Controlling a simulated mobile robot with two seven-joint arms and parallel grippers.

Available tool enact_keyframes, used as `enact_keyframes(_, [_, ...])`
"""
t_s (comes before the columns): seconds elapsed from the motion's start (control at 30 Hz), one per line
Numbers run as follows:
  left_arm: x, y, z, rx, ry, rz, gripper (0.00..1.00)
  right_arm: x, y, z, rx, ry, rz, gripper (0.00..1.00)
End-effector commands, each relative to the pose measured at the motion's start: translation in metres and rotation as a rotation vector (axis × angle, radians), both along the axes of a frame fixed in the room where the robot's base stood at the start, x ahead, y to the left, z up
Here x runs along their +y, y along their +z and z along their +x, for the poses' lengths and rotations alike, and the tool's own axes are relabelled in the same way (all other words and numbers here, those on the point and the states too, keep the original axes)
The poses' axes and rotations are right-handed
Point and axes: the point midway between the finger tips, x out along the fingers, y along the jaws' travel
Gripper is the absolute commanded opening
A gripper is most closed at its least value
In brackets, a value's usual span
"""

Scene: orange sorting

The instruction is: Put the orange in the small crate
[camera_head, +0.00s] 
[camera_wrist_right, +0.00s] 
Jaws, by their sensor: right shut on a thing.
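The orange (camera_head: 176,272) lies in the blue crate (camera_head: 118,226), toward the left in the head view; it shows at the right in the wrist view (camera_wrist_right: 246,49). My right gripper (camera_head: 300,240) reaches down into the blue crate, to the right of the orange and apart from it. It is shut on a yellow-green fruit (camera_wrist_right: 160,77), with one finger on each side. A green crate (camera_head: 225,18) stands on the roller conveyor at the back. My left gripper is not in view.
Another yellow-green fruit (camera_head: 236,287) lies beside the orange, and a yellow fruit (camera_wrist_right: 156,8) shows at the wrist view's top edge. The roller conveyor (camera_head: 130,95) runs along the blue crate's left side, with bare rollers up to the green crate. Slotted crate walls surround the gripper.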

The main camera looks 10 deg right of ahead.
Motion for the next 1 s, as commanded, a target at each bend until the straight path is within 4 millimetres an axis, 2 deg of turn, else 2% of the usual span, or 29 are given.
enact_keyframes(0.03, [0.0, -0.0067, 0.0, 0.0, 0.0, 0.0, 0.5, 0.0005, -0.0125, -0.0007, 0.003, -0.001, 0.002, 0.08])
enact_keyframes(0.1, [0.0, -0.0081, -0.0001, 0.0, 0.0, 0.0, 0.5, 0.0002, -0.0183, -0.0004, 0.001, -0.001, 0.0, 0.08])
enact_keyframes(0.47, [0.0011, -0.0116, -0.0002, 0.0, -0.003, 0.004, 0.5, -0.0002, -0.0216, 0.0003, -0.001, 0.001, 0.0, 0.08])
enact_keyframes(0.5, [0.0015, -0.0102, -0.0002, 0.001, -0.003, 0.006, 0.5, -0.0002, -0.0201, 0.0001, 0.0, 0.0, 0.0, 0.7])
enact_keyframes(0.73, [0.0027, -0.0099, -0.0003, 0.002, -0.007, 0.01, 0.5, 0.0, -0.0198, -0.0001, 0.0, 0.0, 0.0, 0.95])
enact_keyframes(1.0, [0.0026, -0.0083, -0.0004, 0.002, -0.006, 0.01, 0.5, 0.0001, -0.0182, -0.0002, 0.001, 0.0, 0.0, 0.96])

---

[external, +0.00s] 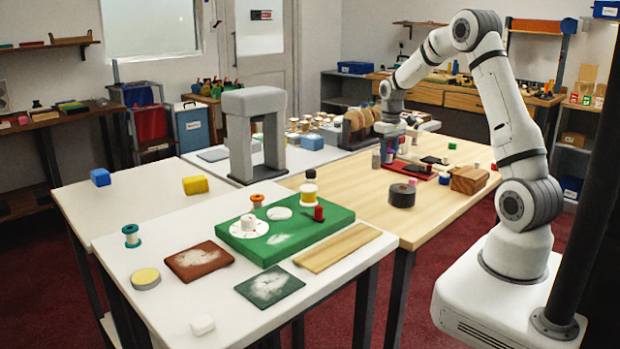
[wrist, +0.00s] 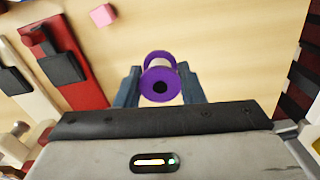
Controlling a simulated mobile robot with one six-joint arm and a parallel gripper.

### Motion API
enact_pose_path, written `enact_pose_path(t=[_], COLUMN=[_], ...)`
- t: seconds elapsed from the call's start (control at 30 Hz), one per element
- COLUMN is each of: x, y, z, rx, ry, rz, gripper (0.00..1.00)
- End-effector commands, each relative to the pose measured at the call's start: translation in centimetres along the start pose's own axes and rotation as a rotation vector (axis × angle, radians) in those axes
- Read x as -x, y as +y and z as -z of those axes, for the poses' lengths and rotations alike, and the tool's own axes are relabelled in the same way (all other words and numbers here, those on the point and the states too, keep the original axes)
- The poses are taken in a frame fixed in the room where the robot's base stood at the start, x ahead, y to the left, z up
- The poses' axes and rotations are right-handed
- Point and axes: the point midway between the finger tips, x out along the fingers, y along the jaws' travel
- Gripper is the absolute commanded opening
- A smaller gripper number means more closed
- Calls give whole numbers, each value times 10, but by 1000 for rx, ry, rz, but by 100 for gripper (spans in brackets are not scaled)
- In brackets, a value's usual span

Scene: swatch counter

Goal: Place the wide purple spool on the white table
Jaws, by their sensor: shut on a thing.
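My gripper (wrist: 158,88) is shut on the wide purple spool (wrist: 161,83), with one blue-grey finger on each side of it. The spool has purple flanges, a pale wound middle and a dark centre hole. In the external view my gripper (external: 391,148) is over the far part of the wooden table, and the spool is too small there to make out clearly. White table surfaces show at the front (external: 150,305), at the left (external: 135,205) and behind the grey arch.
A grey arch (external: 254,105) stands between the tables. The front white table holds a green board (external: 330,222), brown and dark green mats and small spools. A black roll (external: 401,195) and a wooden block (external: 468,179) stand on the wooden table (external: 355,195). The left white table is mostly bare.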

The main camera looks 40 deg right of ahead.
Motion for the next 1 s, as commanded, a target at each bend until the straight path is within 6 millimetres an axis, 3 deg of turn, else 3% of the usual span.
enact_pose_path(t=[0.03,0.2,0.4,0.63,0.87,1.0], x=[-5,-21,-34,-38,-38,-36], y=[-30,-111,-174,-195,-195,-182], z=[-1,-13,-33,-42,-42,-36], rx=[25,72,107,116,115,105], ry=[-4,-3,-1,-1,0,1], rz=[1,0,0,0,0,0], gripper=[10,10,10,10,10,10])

TO DO:
Out of the preceding entries, pull every line containing the string "fingers".

EXERCISE OUTPUT:
Point and axes: the point midway between the finger tips, x out along the fingers, y along the jaws' travel
- Point and axes: the point midway between the finger tips, x out along the fingers, y along the jaws' travel

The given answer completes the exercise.